As the CFA Institute itself has explained, certain types of CFA question have predictable traps. The best preparation is not just memorising formulas, but rehearsing the thinking process that avoids these traps.

So what should you look out for? 

Based on the CFA’s own warnings, here are a few traps to look out for (with some concrete examples):

Lesson 1: In FSA, don’t be distracted by extra data — always anchor yourself to the formula being tested.

Exam writers deliberately include irrelevant numbers to see if you know which inputs matter.

Why it matters: Under time pressure, it’s easy to try to use every number given. This wastes time and leads to errors. The skill you need is the ability to recognise which formula is being tested and filter the rest out.

Example: You are asked to calculate a company’s cash conversion cycle. You’re given sales, average receivables, average payables, and an EBIT margin. 

The EBIT margin is irrelevant — it has nothing to do with working capital. The correct approach is to recall:

Cash Conversion Cycle = Days Inventory + Days Receivables – Days Payables.

Since no inventory is given, that component is zero. You calculate receivables days and payables days, then subtract. EBIT margin never enters the equation.

How to study for this: When you practise FSA questions, deliberately highlight which numbers you actually need and cross out the rest. Build a “formula sheet” where each ratio is listed with its inputs, and beside it note “common irrelevant data given” so you get used to ignoring red herrings. On exam day, your first thought should be: which formula is in play? Only then should you look at the numbers.

Lesson 2: In Ethics, separate bad optics from true violations.

Not every action that looks questionable is automatically a breach of the Standards. The exam is testing whether you know the difference between something that may be unwise and something that directly violates the Code and Standards.

Why it matters: Candidates often over-penalise behaviour in scenarios. They assume any gift, any disagreement, or any appearance of bias must be wrong. This leads to wrong answers. What matters in Ethics is whether the professional has exercised diligence, disclosed conflicts, and maintained independence and objectivity.
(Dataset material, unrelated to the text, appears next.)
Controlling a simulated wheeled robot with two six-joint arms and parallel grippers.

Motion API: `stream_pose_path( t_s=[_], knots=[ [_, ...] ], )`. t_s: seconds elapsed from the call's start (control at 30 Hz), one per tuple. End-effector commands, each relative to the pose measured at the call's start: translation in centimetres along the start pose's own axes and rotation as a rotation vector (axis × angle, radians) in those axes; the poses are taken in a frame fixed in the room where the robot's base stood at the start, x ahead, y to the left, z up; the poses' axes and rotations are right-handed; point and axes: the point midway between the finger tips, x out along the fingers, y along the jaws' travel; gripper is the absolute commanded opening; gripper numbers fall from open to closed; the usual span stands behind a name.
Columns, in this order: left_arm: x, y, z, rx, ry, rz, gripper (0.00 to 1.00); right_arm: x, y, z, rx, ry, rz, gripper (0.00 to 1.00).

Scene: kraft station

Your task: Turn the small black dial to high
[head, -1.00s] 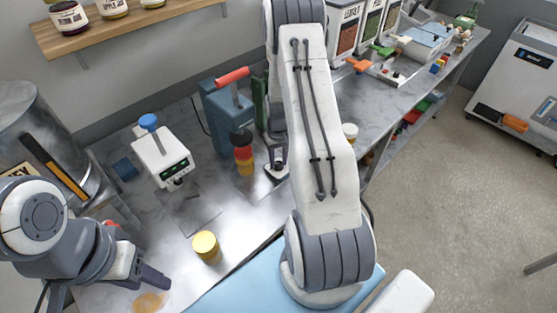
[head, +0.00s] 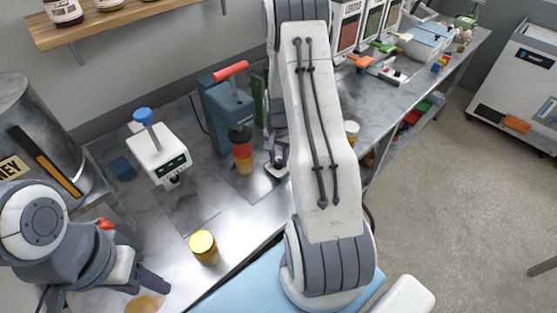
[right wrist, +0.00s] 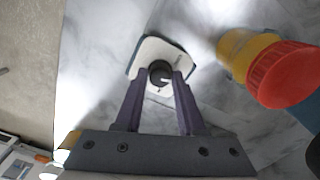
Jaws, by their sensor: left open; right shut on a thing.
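The small black dial (right wrist: 160,74) sits on a white plate (right wrist: 150,52) in the right wrist view. A light mark shows on its face, but I cannot read its setting. My right gripper (right wrist: 161,82) is shut on the dial, with one purple finger on each side. In the head view the white plate (head: 277,168) shows beside my right arm, which hides most of that gripper. My left gripper (head: 152,283) is open and empty at the lower left, well away from the dial.
A jar with a red lid (right wrist: 285,75) stands close to the right of my right gripper. A blue-grey press with a red handle (head: 231,71) is behind it. A white scale-like device (head: 158,155) and a yellow jar (head: 203,246) stand to the left. Bare metal counter lies between.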

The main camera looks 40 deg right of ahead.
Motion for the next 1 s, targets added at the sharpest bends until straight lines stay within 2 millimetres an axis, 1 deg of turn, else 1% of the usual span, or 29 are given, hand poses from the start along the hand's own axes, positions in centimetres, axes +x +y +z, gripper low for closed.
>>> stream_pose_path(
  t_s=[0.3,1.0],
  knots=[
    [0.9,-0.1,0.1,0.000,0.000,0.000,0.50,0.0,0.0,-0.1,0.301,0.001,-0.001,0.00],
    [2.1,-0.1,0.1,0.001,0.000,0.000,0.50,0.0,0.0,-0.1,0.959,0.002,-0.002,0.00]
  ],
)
Example: An analyst accepts a small travel stipend to attend a client’s conference. Does this violate the Code? 

At first glance you might say yes. 

But if the analyst disclosed the stipend to their employer and obtained consent, this does not break the Standards. The Standards are about protecting the integrity of judgment. With disclosure, the analyst has done so.

How to study for this: When you practise Ethics questions, train yourself to ask one simple question every time: has there been a breach of diligence, independence, objectivity, or disclosure? If not, the behaviour may be questionable in real life, but in the exam it is not a violation. 
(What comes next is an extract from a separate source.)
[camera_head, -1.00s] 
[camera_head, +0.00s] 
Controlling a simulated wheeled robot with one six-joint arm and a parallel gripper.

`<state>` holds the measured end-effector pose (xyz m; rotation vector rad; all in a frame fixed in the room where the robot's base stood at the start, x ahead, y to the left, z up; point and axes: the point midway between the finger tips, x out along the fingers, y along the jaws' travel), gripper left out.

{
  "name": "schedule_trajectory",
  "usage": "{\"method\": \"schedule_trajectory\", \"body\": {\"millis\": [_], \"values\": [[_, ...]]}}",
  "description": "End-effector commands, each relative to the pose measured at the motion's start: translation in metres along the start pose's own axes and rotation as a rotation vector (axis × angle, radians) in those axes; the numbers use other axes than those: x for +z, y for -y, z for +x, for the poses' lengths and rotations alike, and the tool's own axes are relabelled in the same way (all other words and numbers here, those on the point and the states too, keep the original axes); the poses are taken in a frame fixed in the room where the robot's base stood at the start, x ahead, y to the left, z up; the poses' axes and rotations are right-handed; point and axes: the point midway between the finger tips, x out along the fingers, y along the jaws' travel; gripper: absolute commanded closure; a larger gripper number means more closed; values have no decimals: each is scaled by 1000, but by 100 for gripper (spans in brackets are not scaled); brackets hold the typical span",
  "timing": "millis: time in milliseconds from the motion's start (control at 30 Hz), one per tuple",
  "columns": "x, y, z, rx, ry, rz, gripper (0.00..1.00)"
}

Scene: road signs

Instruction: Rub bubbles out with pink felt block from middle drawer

To revise, make a table of each Standard with two columns: “clear violations” and “situations where disclosure/consent resolves the issue.” Keep revisiting that table until the distinction feels automatic.

Lesson 3: In fee questions, the order of operations is everything.

Hedge fund and private equity fee calculations are tested often, and most wrong answers come from applying the right percentages in the wrong order.

Why it matters: These questions look like pure arithmetic, but they are traps for the unwary. If you apply incentive fees before deducting management fees, or forget to adjust for a hurdle, you’ll arrive at one of the distractor answers.

Example: A private equity fund has $100 million committed, a 12% annual return, a 2% management fee on committed capital, and a 20% carried interest with an 8% hurdle. The sequence is:

  1. Deduct the management fee ($2m).
  2. Calculate net return ($10m).
  3. Deduct the hurdle ($8m).
  4. Apply carry (20% of $2m = $0.4m).
    The total fee is $2.4m. Candidates who skip step 2 or 3 will pick the wrong number.

How to study for this: Practise with a flowchart on paper: “AUM → management fee → net return → subtract hurdle → apply incentive.” Re-draw this flowchart until you can reproduce it from memory. When revising, write out five or six variations (with and without hurdles, different bases for management fees) so the order becomes instinctive.

Lesson 4: With options, always separate payoff from profit.

What the lesson means: Payoff is the intrinsic value at expiry. Profit is payoff minus premium. The exam frequently tests whether you know the difference.

Why it matters: Many candidates stop at payoff, forgetting the premium. This is one of the most common traps at Level I.

Example: You buy a put with a strike of $40 for a $3 premium. The stock finishes at $38. The payoff is $2, but after the $3 premium, your profit is –$1. The exam will offer $2 as an answer choice, and many will select it incorrectly.

How to study for this: Build a habit: whenever you see an options question, immediately write two lines on your scratch paper — “Payoff = … Profit = …”. Do this in every practice set. By exam day it will be muscle memory.

Lesson 5: In Derivatives, match the investor’s objective to the directional payoff.

What the lesson means: Every derivative position is either bullish or bearish. The exam wants to see if you can align the tool to the investor’s stated concern.

Why it matters: Many candidates try to memorise every contract detail. Under pressure, it’s easier to fall back on simple directional logic: if the investor fears a fall, pick the bearish hedge; if they expect a rise, pick the bullish exposure.

Example: A pension fund holds long-term bonds but fears interest rates will rise. Rising rates push bond prices down, so the fund wants protection. The correct strategy is to short bond futures (bearish on bonds), not to buy bond futures or sell bond puts (both bullish exposures).

How to study for this: Make a two-column chart: on the left list “Investor’s concern” (falling stock, rising rates, etc.), on the right the appropriate derivative hedge. Then practise quick-fire drills: read a scenario, say out loud “that’s bearish, so short futures” or “that’s bullish, so long call.” Repeat until the mapping is automatic.